**MATERIAL:**
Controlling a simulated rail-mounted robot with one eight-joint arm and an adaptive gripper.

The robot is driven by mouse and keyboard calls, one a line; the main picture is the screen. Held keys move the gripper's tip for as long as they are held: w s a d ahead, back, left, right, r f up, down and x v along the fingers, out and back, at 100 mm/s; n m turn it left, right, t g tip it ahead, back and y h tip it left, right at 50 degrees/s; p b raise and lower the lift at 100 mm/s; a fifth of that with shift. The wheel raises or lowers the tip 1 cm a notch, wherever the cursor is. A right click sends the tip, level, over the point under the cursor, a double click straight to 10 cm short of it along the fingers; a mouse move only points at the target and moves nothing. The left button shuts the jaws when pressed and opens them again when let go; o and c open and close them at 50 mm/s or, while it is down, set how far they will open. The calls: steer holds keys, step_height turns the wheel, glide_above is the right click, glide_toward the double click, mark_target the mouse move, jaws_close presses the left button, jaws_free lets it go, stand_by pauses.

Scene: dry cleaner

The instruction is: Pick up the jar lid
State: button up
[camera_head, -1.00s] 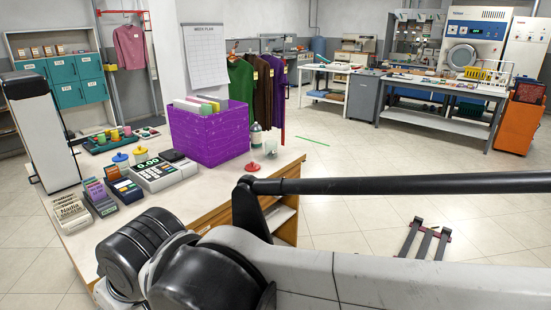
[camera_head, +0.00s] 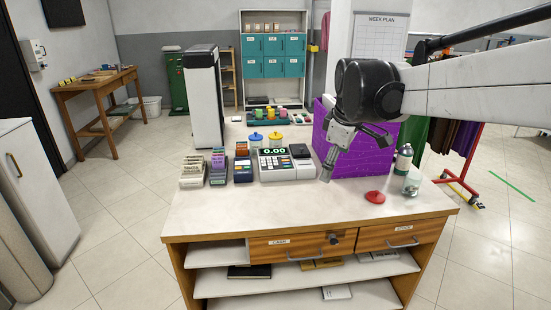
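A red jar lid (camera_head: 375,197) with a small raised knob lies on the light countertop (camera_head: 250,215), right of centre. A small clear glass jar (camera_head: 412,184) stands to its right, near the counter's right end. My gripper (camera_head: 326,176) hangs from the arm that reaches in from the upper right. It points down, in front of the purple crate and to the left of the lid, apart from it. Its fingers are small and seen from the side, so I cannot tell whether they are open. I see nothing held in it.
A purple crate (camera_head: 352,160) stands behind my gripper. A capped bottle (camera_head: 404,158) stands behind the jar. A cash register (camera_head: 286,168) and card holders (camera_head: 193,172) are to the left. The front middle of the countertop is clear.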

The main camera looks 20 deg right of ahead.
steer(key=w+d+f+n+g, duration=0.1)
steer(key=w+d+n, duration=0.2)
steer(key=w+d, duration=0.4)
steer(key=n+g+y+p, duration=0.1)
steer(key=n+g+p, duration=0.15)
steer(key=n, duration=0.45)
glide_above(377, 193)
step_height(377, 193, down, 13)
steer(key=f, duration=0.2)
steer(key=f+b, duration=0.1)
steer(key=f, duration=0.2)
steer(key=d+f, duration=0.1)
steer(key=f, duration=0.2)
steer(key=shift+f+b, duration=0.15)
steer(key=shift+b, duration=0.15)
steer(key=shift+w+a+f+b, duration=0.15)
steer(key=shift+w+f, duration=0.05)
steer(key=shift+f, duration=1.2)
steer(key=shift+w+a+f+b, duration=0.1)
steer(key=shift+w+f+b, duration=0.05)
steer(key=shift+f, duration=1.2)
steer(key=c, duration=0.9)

**OBJECTIVE:** Of the lines above, how many include the word "button"? Reply with the number only.

**SOLUTION:** 2